### YOUR OBJECTIVE
Show every line of the records below that contains the word "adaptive".

Robot episode rows

>>

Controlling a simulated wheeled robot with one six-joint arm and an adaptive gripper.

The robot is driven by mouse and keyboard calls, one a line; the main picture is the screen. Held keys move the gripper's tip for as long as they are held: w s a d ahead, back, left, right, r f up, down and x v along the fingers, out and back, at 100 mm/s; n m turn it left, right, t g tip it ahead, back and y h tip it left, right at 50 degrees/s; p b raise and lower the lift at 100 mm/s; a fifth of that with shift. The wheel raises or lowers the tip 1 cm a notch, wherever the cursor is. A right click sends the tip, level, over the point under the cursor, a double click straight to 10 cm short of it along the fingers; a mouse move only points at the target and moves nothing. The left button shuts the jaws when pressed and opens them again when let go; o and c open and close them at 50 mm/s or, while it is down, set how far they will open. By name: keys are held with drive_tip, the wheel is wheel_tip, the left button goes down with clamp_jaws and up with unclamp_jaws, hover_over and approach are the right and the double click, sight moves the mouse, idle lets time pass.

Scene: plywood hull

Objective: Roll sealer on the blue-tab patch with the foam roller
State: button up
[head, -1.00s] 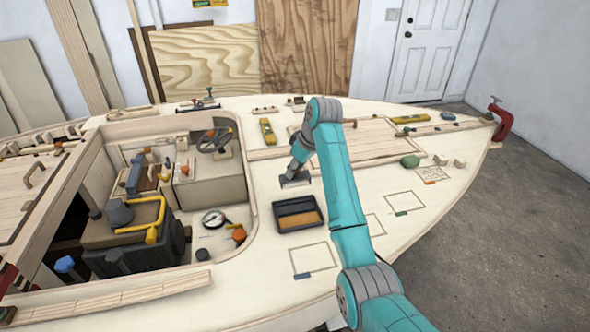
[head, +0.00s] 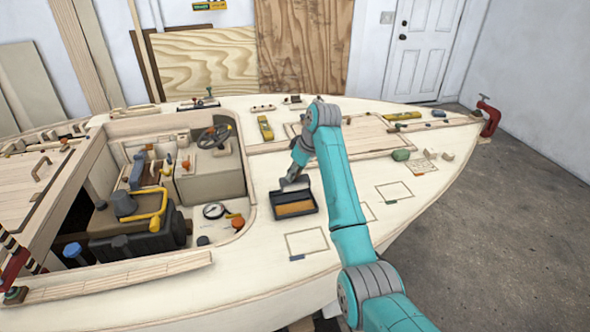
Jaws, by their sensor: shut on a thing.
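The blue-tab patch (head: 307,243) is an outlined square on the pale deck, with a small blue tab (head: 297,258) at its near left corner. It looks bare inside. A dark tray (head: 284,198) with amber sealer (head: 296,209) in its near part lies just beyond the patch. My gripper (head: 289,182) is low at the tray's far edge, pointing down. It is shut on a small grey piece, likely the foam roller's handle. The roller itself cannot be made out, and whether it touches the tray is unclear.
A green-tab patch (head: 394,192) lies to the right; another outline (head: 367,212) is partly hidden by my arm. The open cockpit, with a gauge (head: 214,211) and orange-topped item (head: 237,223), is left of the tray. Deck between tray and blue-tab patch is clear.

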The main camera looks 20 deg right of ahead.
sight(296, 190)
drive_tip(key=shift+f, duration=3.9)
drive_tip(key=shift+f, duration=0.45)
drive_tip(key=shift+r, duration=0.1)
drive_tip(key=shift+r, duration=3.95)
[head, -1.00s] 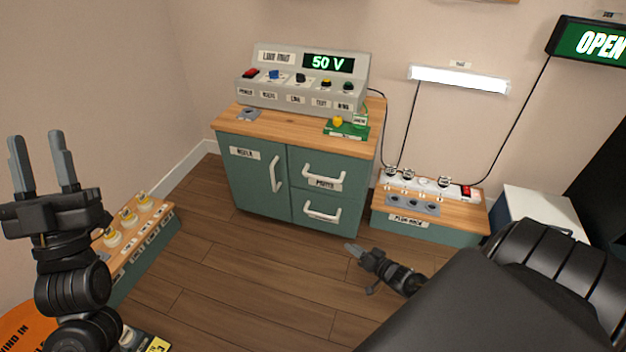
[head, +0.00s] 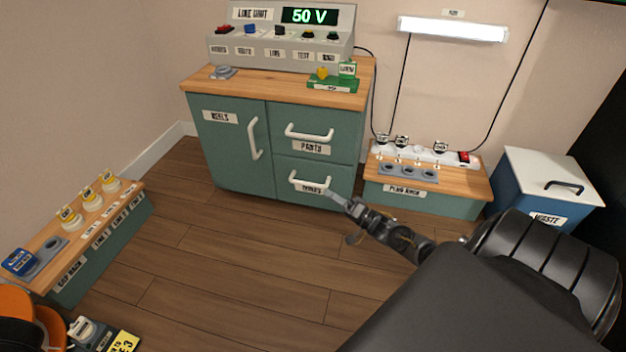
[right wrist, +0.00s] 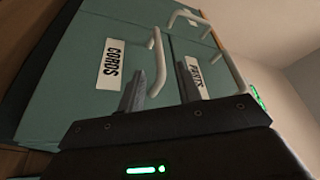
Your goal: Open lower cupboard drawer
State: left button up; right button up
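The green cupboard (head: 234,165) has a lower drawer (head: 345,183) with a white bar handle (head: 308,184); the drawer looks shut. The drawer's CORDS label (right wrist: 112,63) shows in the right wrist view. My right gripper (head: 335,196) is just in front of the lower drawer, at the right end of its handle. In the right wrist view its two fingers (right wrist: 160,86) are apart, with the lower handle (right wrist: 158,55) appearing between them; I cannot tell whether they touch it. My left gripper is out of view.
An upper PARTS drawer (head: 342,122) and a tall REELS door (head: 222,152) are shut. A low plug rack (head: 465,184) and a waste bin (head: 550,178) stand to the right. A low rack (head: 120,225) stands at left. Wooden floor (head: 230,260) before the cupboard is clear.

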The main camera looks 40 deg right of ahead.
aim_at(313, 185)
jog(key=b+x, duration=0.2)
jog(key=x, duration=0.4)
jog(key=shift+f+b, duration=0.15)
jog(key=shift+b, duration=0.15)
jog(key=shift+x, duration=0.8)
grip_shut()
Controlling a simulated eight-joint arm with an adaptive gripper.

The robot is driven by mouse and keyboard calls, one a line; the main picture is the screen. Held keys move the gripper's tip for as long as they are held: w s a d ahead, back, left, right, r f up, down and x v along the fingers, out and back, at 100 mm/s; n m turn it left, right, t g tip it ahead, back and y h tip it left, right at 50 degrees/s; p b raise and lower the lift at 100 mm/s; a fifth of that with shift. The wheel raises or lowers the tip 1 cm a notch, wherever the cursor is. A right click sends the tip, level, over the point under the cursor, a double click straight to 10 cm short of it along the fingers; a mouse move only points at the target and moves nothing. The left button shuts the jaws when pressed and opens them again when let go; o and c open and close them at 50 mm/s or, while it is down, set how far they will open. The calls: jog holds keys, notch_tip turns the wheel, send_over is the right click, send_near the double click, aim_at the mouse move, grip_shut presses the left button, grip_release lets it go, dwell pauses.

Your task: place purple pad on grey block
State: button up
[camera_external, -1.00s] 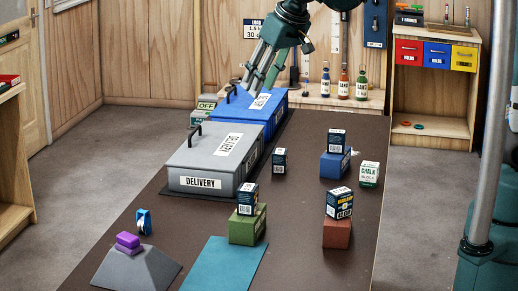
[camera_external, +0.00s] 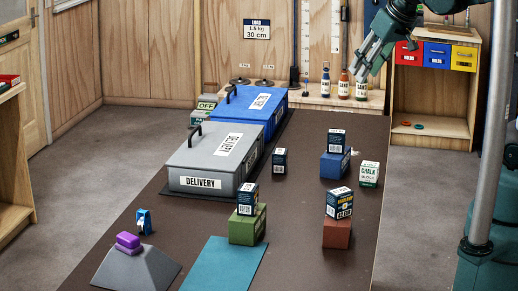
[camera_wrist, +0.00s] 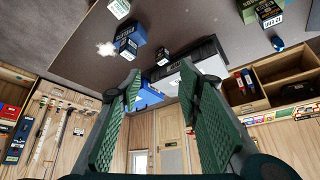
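The purple pad (camera_external: 128,240) rests on top of the grey block (camera_external: 137,270), a sloped shape at the front left of the dark table in the external view. My gripper (camera_external: 364,68) is at the upper right, high above the far end of the table and far from the pad. In the wrist view its two green fingers (camera_wrist: 160,85) stand wide apart with nothing between them, so it is open and empty. I cannot pick out the pad or the grey block in the wrist view.
A grey delivery case (camera_external: 215,160) and a blue case (camera_external: 255,108) stand at the back left of the table (camera_external: 300,210). Small boxes stand on a green block (camera_external: 248,225), a blue block (camera_external: 336,165) and a red block (camera_external: 337,233). A teal mat (camera_external: 224,265) lies in front.

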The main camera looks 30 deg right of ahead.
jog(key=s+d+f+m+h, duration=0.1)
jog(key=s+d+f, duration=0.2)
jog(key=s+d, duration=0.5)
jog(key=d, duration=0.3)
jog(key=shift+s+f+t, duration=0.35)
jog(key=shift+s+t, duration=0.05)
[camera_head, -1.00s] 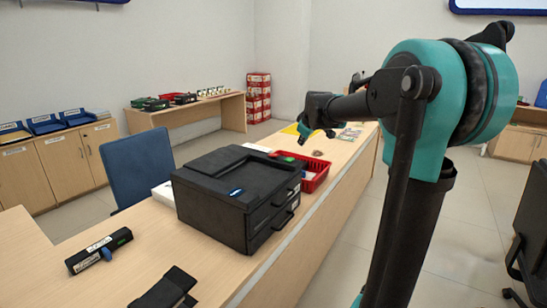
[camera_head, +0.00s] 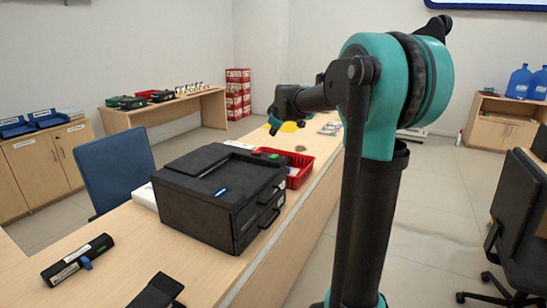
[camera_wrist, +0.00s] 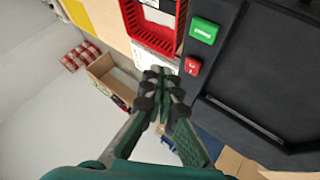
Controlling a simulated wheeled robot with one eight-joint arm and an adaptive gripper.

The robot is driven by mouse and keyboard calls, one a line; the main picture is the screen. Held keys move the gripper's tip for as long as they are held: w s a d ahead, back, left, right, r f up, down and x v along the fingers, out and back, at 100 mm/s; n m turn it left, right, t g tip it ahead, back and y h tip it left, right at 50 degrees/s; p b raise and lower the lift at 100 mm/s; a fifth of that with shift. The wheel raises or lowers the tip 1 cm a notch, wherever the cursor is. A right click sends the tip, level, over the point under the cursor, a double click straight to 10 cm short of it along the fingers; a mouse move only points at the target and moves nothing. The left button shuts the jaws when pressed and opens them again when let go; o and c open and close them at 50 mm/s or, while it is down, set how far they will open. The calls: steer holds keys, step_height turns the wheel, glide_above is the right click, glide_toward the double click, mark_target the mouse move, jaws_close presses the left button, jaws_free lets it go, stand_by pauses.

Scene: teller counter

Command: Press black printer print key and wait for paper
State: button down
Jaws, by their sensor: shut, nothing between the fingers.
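The black printer (camera_head: 225,195) stands on the wooden counter. In the wrist view its dark top (camera_wrist: 265,75) fills the right side. A green key (camera_wrist: 203,30) and a smaller red key (camera_wrist: 192,66) sit along its edge. In the head view the green key (camera_head: 267,153) shows small at the printer's far edge. My gripper (camera_head: 272,125) is shut and empty, held in the air beyond the printer. In the wrist view my fingertips (camera_wrist: 160,76) appear just left of the red key, not visibly touching it. No printed paper is visible at the printer.
A red tray (camera_head: 306,160) sits right behind the printer. A black stamp-like device (camera_head: 78,259) and another dark item (camera_head: 158,291) lie on the near counter. A blue chair (camera_head: 104,172) stands to the left. Bare counter (camera_head: 130,235) lies in front of the printer.

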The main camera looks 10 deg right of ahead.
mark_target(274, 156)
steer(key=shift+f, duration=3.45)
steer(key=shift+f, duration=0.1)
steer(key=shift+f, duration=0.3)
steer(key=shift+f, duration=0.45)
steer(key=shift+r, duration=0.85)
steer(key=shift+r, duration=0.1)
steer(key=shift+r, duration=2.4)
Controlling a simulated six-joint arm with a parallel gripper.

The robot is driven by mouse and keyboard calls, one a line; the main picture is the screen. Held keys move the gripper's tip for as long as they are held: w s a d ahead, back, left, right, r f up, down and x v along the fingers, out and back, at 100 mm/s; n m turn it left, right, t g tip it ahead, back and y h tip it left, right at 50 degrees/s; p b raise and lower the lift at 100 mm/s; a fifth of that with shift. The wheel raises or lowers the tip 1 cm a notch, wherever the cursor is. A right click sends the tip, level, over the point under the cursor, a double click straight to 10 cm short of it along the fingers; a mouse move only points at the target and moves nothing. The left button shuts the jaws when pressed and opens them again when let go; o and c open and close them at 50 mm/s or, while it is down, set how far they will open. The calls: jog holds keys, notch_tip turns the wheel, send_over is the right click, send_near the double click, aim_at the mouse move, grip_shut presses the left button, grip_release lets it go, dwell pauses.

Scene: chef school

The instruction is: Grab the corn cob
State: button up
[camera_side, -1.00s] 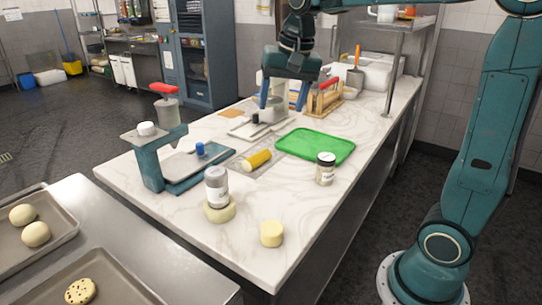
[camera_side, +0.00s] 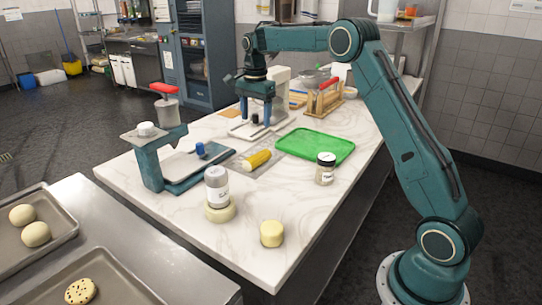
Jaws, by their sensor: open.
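The yellow corn cob (camera_side: 257,159) lies on a small clear or grey tray (camera_side: 243,167) near the middle of the marble counter. My gripper (camera_side: 255,122) points down behind the cob, farther from the camera. Its two blue fingers are apart, with nothing seen held between them. A dark knob of a white scale-like device shows between or just behind the fingertips. The gripper is apart from the cob.
A teal slicer-like device (camera_side: 160,165) stands left. A grey shaker (camera_side: 216,184) and cheese piece (camera_side: 271,233) stand in front.

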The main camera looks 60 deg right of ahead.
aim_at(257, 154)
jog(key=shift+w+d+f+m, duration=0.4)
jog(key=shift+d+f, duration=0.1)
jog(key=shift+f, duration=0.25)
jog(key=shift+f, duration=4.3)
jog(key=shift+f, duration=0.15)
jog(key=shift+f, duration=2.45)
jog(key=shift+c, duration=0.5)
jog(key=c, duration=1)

<<

### WRITTEN SOLUTION
Controlling a simulated wheeled robot with one six-joint arm and an adaptive gripper.
Controlling a simulated eight-joint arm with an adaptive gripper.
Controlling a simulated wheeled robot with one eight-joint arm and an adaptive gripper.

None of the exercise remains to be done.